When it comes to financial management, four characteristics of the government set it apart from households and businesses (the “C” and “I” in the formula):
The interest rate on U.S. bonds is considered the risk-free interest rate because there is no credit risk associated with them. There is, however, the risk of inflation. Therefore, the rate on a government security represents the price to “rent” that money for that period of time with the certainty that it will be paid back, plus any inflation premium.
The tax base in a nation, region, state, or city is the number of workers and businesses who can be taxed. The term usually refers to income taxes, but in the case of states and cities, it also refers to sales and property taxes.
Bracket creep occurs when inflationary pressure increases wages and pushes a worker into a higher tax bracket. This puts a “double whammy” on the worker, who loses purchasing power—wage-push inflation often increases prices faster than wages—and pays more in taxes. But it helps keep inflationary pressures under control.
- Government has the power to tax, which gives it greater control over its revenue. Federal, state, and local governments can mandate higher taxes and increase their revenues. Households and businesses have the more difficult task of selling their labor, goods, and services in order to raise revenue.
- By increasing or decreasing taxes, the government affects households' level of disposable income (after-tax income ). A tax increase will decrease disposable income, because it takes money out of households. A tax decrease will increase disposable income, because it leaves households with more money. Disposable income is the main factor driving consumer demand, which accounts for two-thirds of total demand.
- The federal government can finance budget deficits by borrowing in the financial markets. Investors consider U.S. government bonds to be risk free, because they are backed by the taxing power of the government. States and cities also issue bonds to finance deficits. These bonds, however, are considered riskier because the tax base of the state or city could erode.

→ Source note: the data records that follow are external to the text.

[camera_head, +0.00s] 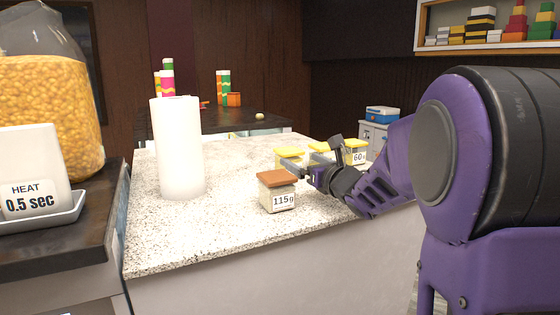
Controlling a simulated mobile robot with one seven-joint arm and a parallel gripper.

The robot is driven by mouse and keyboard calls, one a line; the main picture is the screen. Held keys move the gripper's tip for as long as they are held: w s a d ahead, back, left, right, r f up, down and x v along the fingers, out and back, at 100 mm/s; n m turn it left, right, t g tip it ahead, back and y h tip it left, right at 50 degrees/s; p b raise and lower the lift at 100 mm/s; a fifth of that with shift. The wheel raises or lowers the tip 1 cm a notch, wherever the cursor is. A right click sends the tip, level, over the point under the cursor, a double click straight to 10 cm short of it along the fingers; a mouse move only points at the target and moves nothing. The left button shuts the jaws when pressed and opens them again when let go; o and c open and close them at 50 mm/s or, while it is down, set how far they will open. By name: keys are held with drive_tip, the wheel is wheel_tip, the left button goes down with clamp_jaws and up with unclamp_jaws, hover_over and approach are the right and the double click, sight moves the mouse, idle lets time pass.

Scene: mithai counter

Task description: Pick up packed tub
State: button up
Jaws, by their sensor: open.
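A small tub with a brown lid and a "115g" label (279,200) stands upright on the speckled counter, in front and to the left of my gripper. Several yellow-lidded tubs stand behind it: one at the left (289,153), one in the middle (318,147) partly hidden by my gripper, and one with a "60" label (357,154) at the right. My gripper (312,157) is open, its fingers pointing left and up among the tubs. One finger passes just above or behind the brown-lidded tub; I cannot tell whether it touches. No tub is clearly between the fingers.
A white paper roll (178,150) stands upright on the speckled counter (190,235), left of the tubs. A "HEAT 0.5 sec" device (30,165) and a bag of yellow snacks (60,110) are at the far left. The counter's front left is clear.

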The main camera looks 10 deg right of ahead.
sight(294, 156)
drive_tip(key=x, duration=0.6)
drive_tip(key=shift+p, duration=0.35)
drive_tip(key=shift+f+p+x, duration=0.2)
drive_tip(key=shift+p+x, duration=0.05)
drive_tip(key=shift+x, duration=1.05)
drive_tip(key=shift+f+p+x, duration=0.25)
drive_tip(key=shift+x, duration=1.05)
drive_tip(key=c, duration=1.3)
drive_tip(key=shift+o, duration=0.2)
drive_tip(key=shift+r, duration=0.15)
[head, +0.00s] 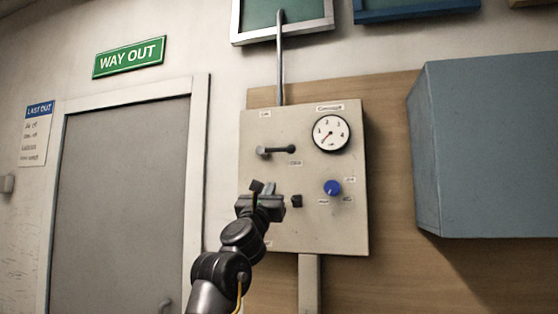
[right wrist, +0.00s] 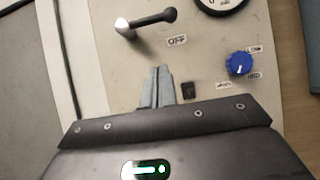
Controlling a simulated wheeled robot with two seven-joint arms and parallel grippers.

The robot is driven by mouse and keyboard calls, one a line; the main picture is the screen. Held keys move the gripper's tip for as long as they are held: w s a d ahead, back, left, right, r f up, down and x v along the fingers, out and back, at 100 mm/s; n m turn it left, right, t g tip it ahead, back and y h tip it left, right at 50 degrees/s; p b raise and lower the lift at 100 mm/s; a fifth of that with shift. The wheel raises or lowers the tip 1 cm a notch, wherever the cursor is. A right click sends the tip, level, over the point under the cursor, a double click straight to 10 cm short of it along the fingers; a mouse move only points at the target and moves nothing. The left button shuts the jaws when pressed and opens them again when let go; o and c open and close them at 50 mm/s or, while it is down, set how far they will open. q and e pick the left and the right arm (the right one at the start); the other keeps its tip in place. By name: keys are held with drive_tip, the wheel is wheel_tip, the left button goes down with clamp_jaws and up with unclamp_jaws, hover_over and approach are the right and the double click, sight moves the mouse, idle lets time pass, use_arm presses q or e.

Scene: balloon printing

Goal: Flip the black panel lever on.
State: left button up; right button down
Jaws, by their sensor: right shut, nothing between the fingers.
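The black panel lever (head: 275,150) is on the upper left of the beige control panel (head: 335,230). It lies nearly horizontal, with a rounded end at the right. In the right wrist view the lever (right wrist: 147,21) shows at the top, above a label reading OFF (right wrist: 176,40). My right gripper (head: 263,187) is in front of the panel, below the lever and apart from it. In the right wrist view its fingers (right wrist: 157,72) are shut together with nothing between them. My left gripper is in neither view.
The panel also bears a round gauge (head: 331,133), a blue knob (head: 332,187) and a small black square part (head: 297,200). A grey pipe (head: 280,60) runs up from its top. A blue-grey cabinet (head: 490,150) juts out at right. A grey door (head: 125,200) is at left.

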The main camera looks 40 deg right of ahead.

- The federal government—and only the federal government—can print more money. Like raising taxes, this has potential economic consequences (in the form of higher inflation) as well as political consequences. Nevertheless, the federal government does have that option, which is certainly not open to households and businesses.

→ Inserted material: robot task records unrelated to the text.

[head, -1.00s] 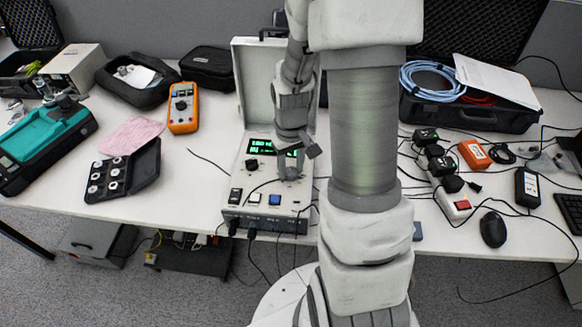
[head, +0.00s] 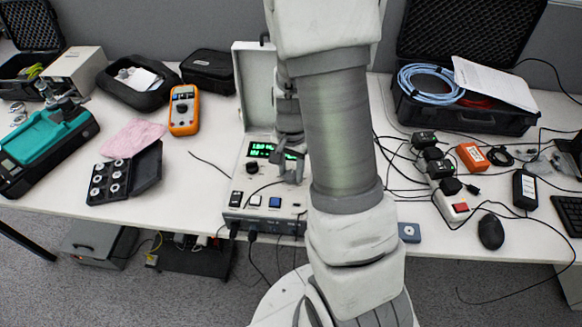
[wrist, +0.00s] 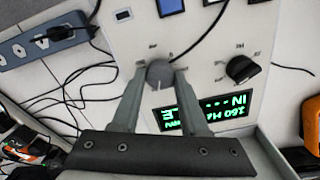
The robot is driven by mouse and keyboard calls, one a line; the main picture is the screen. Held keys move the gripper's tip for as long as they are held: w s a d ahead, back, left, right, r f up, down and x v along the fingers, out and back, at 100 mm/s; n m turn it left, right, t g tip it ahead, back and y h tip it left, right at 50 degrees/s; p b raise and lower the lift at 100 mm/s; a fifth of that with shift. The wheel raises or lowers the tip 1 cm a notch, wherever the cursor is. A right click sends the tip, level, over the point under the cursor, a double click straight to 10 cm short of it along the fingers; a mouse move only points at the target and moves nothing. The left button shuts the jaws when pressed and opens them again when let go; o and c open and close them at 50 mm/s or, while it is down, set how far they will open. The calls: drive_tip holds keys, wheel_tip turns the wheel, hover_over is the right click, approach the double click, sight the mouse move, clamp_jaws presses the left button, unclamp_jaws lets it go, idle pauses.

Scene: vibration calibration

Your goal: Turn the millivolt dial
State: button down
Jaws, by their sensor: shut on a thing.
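The calibrator box (head: 262,206) stands on the table with its lid raised and a lit green display (head: 262,150). In the wrist view a grey round dial (wrist: 159,73) with a white pointer line sits between my fingertips. My gripper (wrist: 158,76) is shut on this dial, one finger on each side. A black knob (wrist: 241,69) sits to the right of it, apart from the fingers, beside the green display (wrist: 205,113). In the head view my gripper (head: 292,176) is over the right part of the panel, and my arm hides part of the box.
A thin black cable (wrist: 205,40) runs across the panel near the dial. A power strip (wrist: 45,45) lies beside the box. An orange multimeter (head: 184,110) and a black case of round weights (head: 124,175) lie left of it. A mouse (head: 491,230) lies at right.

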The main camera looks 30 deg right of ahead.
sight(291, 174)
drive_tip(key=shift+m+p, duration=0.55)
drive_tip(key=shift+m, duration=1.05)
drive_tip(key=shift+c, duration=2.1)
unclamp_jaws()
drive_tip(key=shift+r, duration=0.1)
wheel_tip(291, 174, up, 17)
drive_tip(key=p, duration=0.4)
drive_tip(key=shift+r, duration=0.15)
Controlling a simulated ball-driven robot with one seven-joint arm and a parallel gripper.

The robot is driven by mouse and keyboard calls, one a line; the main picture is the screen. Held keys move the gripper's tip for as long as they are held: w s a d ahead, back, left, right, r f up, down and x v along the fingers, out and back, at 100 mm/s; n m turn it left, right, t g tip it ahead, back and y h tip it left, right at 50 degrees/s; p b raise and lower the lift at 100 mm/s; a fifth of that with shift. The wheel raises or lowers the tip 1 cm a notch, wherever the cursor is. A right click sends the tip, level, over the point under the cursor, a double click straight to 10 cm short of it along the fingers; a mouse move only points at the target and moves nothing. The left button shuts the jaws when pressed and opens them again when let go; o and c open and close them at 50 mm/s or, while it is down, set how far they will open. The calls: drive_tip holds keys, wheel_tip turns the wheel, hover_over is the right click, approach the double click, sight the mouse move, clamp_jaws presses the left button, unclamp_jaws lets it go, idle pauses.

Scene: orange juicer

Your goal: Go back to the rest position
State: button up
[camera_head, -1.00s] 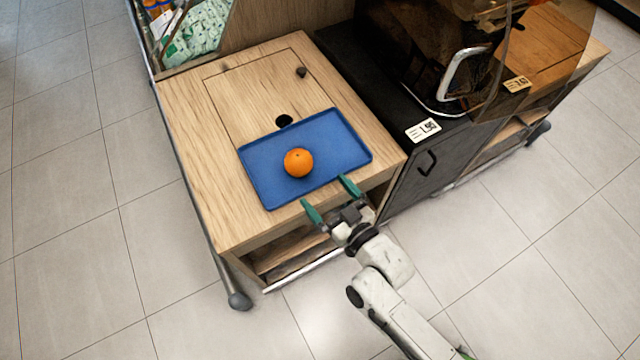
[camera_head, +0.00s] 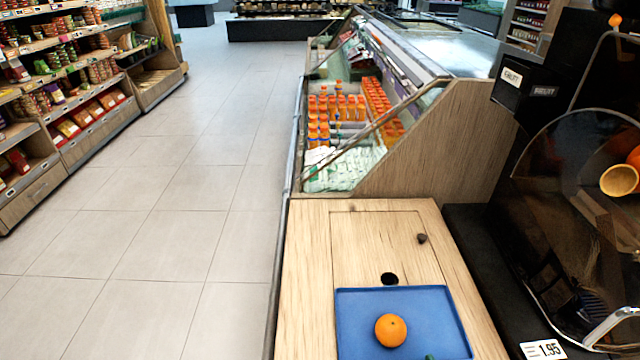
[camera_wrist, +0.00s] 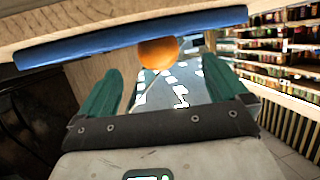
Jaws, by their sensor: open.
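An orange (camera_head: 390,330) rests on the blue tray (camera_head: 354,303), which lies on the wooden counter (camera_head: 305,290). In the wrist view my gripper (camera_wrist: 168,84) is open, with two green fingers spread and nothing held between them. The orange (camera_wrist: 158,54) and the edge of the tray (camera_wrist: 90,45) show just beyond the fingers there. In the head view only a small green tip shows at the bottom edge of the tray; the rest of my gripper is out of that picture.
A dark juicer (camera_head: 575,220) with a clear cover stands right of the counter. A chilled case (camera_head: 440,150) with orange bottles (camera_head: 340,105) stands behind it. Stocked shelves (camera_head: 70,90) line the far left. The tiled floor (camera_head: 190,200) between is clear.

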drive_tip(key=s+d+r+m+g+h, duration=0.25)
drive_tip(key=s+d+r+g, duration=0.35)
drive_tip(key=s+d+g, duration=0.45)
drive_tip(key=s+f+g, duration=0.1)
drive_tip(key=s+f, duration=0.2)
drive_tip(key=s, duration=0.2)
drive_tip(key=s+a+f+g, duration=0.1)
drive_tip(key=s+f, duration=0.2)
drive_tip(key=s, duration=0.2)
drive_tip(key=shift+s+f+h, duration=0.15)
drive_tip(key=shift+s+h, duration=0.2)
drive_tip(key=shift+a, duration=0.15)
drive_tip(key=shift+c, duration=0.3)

These unique characteristics set the government apart from the other players in the economy. They also position the federal government to formulate and implement economic policy.

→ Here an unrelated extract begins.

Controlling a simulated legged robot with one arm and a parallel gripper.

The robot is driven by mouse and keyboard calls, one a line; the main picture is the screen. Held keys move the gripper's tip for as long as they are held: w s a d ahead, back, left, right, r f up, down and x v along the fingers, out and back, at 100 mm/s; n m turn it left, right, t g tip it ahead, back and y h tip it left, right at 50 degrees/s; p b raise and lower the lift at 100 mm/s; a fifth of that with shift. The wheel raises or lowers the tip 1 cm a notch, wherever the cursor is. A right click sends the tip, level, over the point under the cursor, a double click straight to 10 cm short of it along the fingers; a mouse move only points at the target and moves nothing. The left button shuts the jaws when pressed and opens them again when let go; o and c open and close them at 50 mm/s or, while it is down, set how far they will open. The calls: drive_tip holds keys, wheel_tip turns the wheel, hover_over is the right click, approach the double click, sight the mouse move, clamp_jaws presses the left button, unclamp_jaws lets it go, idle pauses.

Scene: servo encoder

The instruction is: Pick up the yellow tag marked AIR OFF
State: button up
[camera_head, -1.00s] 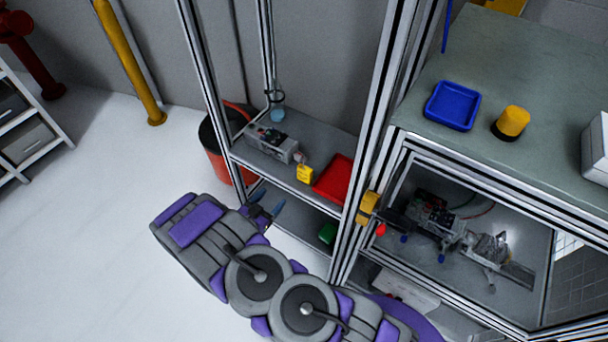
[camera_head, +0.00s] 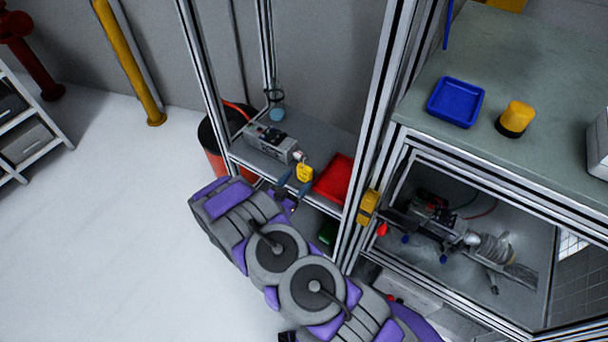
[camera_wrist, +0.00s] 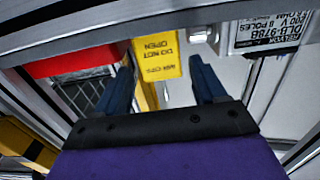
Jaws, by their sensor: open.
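The yellow tag (camera_head: 304,173) is at the shelf's front edge, between a grey box and a red tray. In the wrist view the yellow tag (camera_wrist: 157,58) appears upside down, with text that seems to read "AIR OFF" and "DO NOT OPEN". My gripper (camera_head: 294,187) is at the shelf front, close to the tag. In the wrist view my gripper (camera_wrist: 160,75) is open, its two dark blue fingers apart. The tag shows between and beyond the fingertips, nearer the left finger. I cannot tell whether they touch.
The red tray (camera_head: 334,178) lies right of the tag. The grey box (camera_head: 270,142) stands to its left on the shelf. An aluminium post (camera_head: 376,130) rises to the right. A blue tray (camera_head: 455,102) and a yellow-black cylinder (camera_head: 515,119) stand on the bench.

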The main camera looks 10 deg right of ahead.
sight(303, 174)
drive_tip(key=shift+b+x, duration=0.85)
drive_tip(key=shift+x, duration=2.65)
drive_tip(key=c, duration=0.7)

Fiscal policy is the general name for the federal government's taxation and expenditure decisions and activities, particularly as they affect the economy. (Monetary policy refers to policies that affect interest rates and the money supply.)
Figure 13.1 shows how C + I + G add up to determine the equilibrium level of GDP. (For convenience, we're assuming that net exports (Ex - Im) are zero.) Line “C” represents consumption by consumers. Line “C+I” represents consumption by consumers plus investment by businesses. Line “C+I+G” represents consumption plus investment plus government spending.
The 45 degree line shows all the points at which total spending equals gross domestic product. At any point on that line, the quantity demanded by the households, businesses, and government in the economy (total spending) equals the amount being produced (GDP). Whenever total demand equals total spending, the economy is in equilibrium.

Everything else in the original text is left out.